I am at the airport in Hong Kong, where they have free internet kiosks. Free internet but no discernable clocks. It puzzles me why airports, which run on schedules, don't have more clocks posted.
Yesterday, my daughter convinced me we should leave for Hong Kong later than planned...as she would have nothing to do there and she wanted to wait for Guang Huang Zen to come back from the Chairman's, where he had gone to hang out with Tommy, the Chairman's son. Then Kitty, a lovely friend of Ping-Ping's with an "English name" -- many chinese children have English names like Kitty and Tommy. Ping-Ping's, however, was Apple. -- who worked at the China Hotel, told us about a bus. She and I went by bus to the hotel and bought tickets. This had several advantages.
1) The hotel was not too far from the apartment, making it easy for Auntie's husband (Uncle?) to drive us.
2) It was cheaper.
3) Instead of dragging our bags all over the train station, we could load them directly onto the bus.
This also had an unknown drawback. To cross from China to Hong Kong, we had to change buses not once, but twice.
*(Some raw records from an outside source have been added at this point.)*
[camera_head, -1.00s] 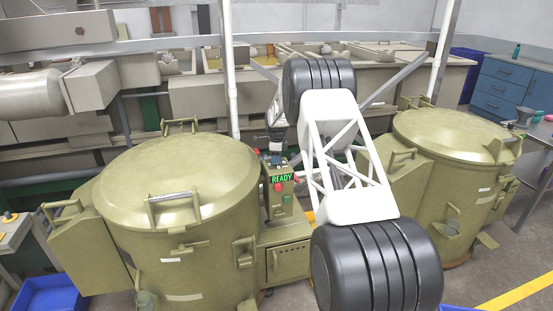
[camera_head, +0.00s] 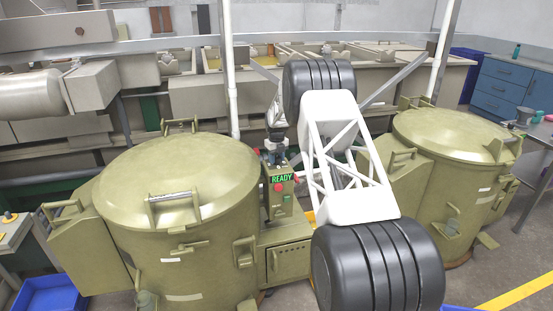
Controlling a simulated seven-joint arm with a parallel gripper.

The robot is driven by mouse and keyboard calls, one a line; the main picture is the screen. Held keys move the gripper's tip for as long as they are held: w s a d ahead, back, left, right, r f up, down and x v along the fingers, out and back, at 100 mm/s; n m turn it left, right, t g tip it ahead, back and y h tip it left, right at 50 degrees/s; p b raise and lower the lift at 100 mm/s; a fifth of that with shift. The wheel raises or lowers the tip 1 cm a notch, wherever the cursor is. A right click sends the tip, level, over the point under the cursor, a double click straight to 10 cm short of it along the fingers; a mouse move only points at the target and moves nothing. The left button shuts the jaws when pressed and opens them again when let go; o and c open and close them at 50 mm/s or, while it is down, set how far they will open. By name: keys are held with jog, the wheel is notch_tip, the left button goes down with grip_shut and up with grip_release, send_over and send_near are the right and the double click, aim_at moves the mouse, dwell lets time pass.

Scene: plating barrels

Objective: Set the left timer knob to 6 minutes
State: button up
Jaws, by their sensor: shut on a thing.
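The control box (camera_head: 280,194) stands between the two olive barrels, with a green READY display (camera_head: 282,178) and a red button (camera_head: 278,187) on its front. My gripper (camera_head: 275,157) reaches down to the top of this box, behind the display. It is shut on something small there, at the place of the left timer knob. The knob and its scale are too small and too covered by the fingers to read. My white and black arm stands right of the box and hides part of the scene behind it.
A large lidded barrel (camera_head: 180,185) stands close on the left, another lidded barrel (camera_head: 452,140) on the right. A white upright pipe (camera_head: 229,75) rises behind the box. Grey tanks and rails fill the back. Blue drawers (camera_head: 508,90) stand far right.

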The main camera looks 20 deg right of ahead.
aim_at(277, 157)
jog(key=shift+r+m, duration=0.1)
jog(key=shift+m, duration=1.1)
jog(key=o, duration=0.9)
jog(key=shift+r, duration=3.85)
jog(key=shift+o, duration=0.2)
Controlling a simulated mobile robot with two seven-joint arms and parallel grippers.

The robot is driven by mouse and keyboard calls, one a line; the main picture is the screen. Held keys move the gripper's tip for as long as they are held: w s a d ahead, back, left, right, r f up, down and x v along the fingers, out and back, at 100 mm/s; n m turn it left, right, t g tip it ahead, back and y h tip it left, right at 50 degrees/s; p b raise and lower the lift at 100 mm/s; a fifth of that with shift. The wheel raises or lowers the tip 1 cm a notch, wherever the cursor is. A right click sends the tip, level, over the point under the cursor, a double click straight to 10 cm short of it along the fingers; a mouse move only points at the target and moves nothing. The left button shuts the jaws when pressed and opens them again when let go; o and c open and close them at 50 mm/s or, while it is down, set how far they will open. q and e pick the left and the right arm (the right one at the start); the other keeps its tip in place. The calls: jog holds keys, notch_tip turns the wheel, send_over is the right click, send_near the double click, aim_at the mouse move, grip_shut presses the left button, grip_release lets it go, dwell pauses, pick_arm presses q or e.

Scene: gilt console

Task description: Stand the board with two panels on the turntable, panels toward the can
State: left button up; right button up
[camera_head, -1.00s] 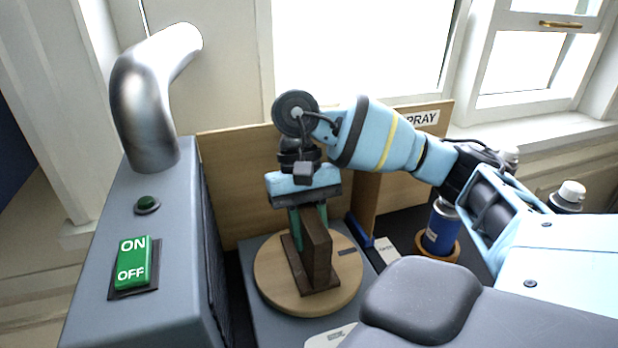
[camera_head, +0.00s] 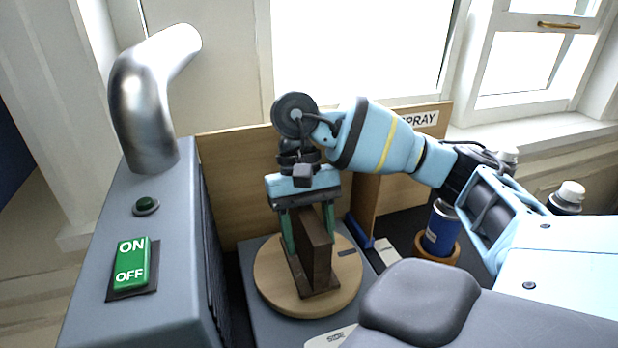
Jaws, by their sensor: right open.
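The dark brown board (camera_head: 318,255) stands upright on its base on the round wooden turntable (camera_head: 265,285), seen nearly edge-on. Its panels cannot be made out from here. My right gripper (camera_head: 306,235) reaches down from above with its two green fingers open, one on each side of the board's upper part. The blue can (camera_head: 440,228) stands in a round wooden holder (camera_head: 457,252) to the right of the turntable. My left gripper does not show.
A grey cabinet (camera_head: 85,250) with a green ON/OFF switch (camera_head: 131,263) and a silver duct (camera_head: 135,105) stands at left. Wooden booth walls (camera_head: 235,180) close the back. A blue-handled tool (camera_head: 359,232) and a white-capped can (camera_head: 568,197) are at right.

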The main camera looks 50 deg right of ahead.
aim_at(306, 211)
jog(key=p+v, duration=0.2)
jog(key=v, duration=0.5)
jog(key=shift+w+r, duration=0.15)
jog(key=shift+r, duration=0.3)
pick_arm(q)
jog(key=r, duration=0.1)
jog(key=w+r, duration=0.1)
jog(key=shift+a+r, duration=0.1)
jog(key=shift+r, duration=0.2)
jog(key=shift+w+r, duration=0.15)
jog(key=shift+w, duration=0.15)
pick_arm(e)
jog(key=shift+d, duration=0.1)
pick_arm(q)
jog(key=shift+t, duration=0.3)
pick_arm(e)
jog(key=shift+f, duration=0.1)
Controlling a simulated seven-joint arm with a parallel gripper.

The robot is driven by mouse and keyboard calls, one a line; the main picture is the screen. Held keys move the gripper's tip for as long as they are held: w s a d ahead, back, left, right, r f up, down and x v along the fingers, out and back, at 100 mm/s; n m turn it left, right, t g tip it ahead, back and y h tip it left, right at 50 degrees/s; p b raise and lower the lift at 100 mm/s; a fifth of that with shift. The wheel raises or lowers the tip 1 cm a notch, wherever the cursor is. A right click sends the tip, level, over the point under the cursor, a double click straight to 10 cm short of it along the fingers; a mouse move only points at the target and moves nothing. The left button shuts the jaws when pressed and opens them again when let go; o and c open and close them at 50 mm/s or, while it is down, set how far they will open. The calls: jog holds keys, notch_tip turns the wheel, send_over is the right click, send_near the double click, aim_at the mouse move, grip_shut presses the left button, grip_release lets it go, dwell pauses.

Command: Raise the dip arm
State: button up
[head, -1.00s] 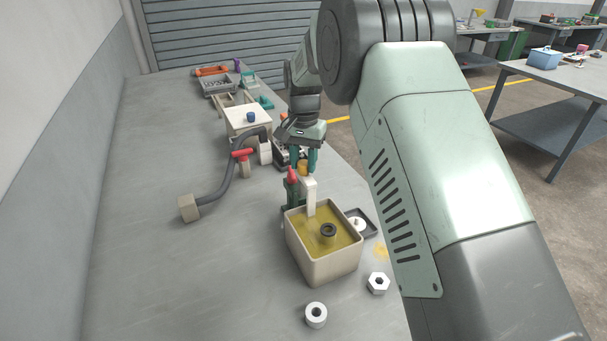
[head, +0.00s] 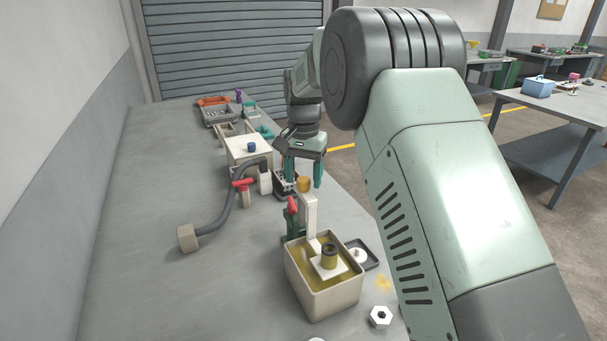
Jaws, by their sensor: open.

Dragging our bags through customs was a pain.
The worst part was when we first got there...the bags had to go up and down stairs. A man mystically appeared and offered to take them for money. We accepted and as we went, I noticed that he was lame. His leg was deformed and he limped. And yet, he elected to make money by dragging bags around. I paid him what he asked even when it was slightly more than he had first said...best six dollars (50 HKD) I ever spent!
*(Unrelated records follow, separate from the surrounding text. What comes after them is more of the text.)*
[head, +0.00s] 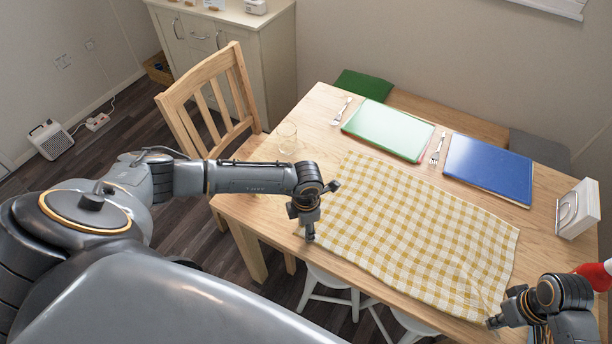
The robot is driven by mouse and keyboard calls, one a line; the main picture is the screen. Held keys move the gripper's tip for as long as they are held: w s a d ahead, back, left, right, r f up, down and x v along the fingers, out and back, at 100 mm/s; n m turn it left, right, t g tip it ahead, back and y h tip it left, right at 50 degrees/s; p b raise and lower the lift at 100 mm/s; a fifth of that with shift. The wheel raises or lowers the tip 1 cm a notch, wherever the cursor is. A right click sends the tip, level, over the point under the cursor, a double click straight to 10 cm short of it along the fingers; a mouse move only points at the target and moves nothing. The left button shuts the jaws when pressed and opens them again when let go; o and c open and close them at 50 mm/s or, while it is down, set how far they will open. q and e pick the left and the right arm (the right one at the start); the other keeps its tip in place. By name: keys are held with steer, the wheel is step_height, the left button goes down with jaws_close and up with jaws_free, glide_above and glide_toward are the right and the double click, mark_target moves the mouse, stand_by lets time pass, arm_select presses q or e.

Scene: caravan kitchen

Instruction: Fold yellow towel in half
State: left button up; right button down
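The yellow towel (412,232), checked in yellow and white, lies spread flat on the wooden table. My left gripper (309,236) is at the towel's left edge, pointing down, close to its near left corner. My right gripper (492,322) is at the towel's near right corner, where the cloth shows small creases beside the fingertips. The fingers of both grippers are small and partly hidden, so I cannot tell whether either one holds cloth.
A green placemat (388,130) and a blue placemat (488,169) with forks lie along the far side. A glass (287,138) stands at the left. A napkin holder (578,208) and a red-and-white object (596,275) are at the right. A wooden chair (211,100) stands left.

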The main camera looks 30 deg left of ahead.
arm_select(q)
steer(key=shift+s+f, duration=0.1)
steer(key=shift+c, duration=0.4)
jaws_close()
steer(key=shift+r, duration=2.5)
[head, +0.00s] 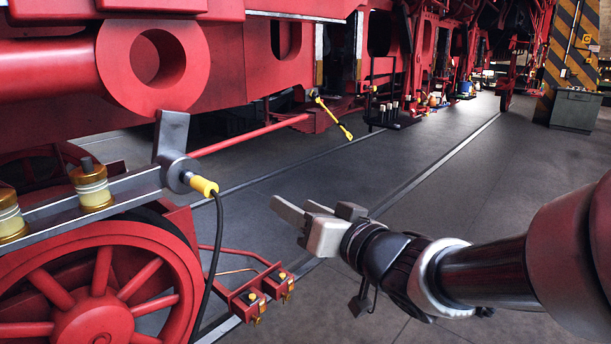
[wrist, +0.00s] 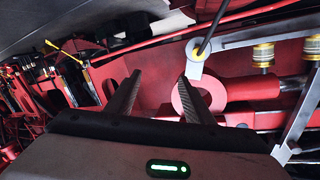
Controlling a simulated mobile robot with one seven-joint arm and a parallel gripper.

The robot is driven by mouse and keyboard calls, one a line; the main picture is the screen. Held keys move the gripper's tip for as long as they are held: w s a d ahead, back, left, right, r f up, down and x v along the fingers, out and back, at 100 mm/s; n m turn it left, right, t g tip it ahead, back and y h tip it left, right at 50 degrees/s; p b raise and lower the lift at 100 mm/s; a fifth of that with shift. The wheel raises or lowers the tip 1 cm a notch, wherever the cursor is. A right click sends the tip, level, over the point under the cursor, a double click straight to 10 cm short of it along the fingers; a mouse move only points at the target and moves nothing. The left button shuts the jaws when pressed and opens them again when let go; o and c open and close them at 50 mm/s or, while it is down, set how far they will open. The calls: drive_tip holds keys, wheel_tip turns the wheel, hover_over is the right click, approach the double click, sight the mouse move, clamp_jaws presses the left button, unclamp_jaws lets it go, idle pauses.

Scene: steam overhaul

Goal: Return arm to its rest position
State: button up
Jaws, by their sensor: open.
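My gripper (head: 290,213) is in the middle of the head view, at the end of my arm, which reaches in from the right. It is in free air over the grey floor, to the right of the red locomotive frame. In the wrist view its two dark ribbed fingers (wrist: 158,98) stand apart with nothing between them. Behind them, in the wrist view, are the red ring-shaped end (wrist: 184,112) of a bar and a grey round fitting (wrist: 195,68) with a cable.
In the head view a yellow connector (head: 203,185) with a black cable sits in a steel bracket (head: 172,140) at the left. A red spoked wheel (head: 105,310) is below it. A yellow-ended tool (head: 333,117) hangs farther back. The floor (head: 455,180) at the right is clear.

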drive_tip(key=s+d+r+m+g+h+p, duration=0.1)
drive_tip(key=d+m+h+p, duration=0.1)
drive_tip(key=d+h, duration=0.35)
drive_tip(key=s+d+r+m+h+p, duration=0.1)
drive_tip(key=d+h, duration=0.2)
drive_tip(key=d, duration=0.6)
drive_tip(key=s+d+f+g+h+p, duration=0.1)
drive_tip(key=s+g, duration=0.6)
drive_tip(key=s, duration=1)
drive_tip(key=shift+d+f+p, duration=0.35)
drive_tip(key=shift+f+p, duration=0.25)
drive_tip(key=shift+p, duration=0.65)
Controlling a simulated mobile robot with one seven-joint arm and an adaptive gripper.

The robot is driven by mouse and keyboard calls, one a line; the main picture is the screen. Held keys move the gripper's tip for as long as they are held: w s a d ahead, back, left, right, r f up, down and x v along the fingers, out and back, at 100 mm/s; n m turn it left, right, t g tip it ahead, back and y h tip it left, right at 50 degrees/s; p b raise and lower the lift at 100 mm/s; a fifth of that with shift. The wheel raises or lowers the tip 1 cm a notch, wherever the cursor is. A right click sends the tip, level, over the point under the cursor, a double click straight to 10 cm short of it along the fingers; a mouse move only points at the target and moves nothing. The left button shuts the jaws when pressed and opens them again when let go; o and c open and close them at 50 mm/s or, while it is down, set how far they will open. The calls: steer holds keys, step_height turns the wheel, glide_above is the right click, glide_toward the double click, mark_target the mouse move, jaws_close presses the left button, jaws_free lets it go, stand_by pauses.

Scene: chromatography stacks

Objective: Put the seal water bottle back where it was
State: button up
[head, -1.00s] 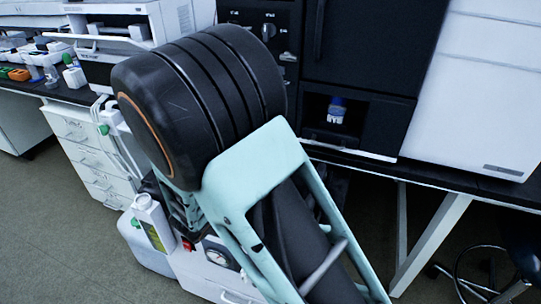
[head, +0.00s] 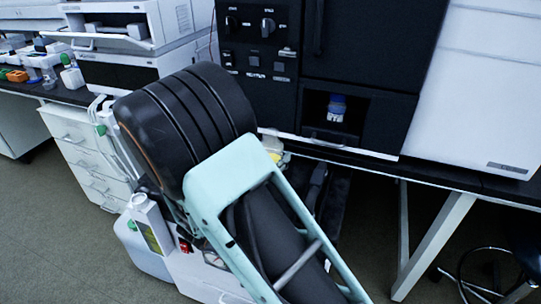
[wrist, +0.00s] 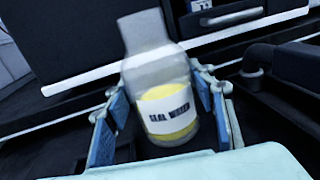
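The seal water bottle (wrist: 168,115) is clear with a pale neck, yellow liquid and a white "SEAL WATER" label. It stands between the blue finger pads of my gripper (wrist: 160,118) in the wrist view, slightly tilted in the picture. The pads flank it closely on both sides, so my gripper looks shut on it. In the head view only a small yellow and white part of the bottle (head: 272,148) shows past my arm, in front of the black instrument stack. My fingers are hidden there by the arm. The bottle's base is partly hidden in the wrist view.
A blue-capped bottle (head: 336,108) stands in an open bay of the black instrument stack (head: 360,50). A dark bench edge (head: 430,170) runs below, with a slanted white leg (head: 432,245). A white instrument (head: 480,80) is at right. A white drawer unit (head: 90,155) is at left.

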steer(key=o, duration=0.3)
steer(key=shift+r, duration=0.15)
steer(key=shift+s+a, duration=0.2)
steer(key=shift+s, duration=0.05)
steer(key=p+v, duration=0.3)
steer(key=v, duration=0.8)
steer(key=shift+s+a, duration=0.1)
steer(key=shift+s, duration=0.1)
We got through the first customs spot and were approached by the bus company. After talking a bit, we were told 900 HKD for a car right to our destination. This was a shock! That was over $100! But we soon discovered that our bus ticket covered the next two stops for free, so we said no and went on.
The worst part of our entire travel experience so far could have been avoided if we had known ahead of time what to expect here.
From there...easy. We took the bus to the second stop, as told...and it was 5 minutes, litterly to the YWCA, where they were not only expecting us, but there was note waiting for me from fellow church people. We were given a suite because they were full. Ping-Ping spent the whole night on the couch in front of the TV--though she eventually fell asleep. I didn't bother her. I felt she needed quiet time. She had spent much of the bus trip telling meabout how everyone cried when she left. ;-)
This morning, we took a taxi from the door of the YWCA to the airport. I did this because dragging our bags was annoying and I had enough HKD left.
But what a magical, wonderful decision this turned out to be!
Last night, coming into Hong Kong, I was disappointed after the bright lights of China. It was so drab. Then, we entered Hong Kong proper and some of the buildings were lit up with Happy New Year Dragons! It was delightful.
This morning was better.
I have seen quite a few Hong Kong action flicks and not one has as captured the magic that is Hong Kong. The place is astonishing. As strange in its own way as Oxford. -- no photo of Oxford, England puts across the wonder that is the mix of old and new in that town.
Hong Kong is like that...the most magical mix of futurisic verdigo inducing buildings (and this from someone who grew up in NY) and ancient mist covered mountains. The bay is filled with mystical islands...why is that never in those bay scenes in a Jackie Chan movie?
If Howard Roark built a city it would look like this.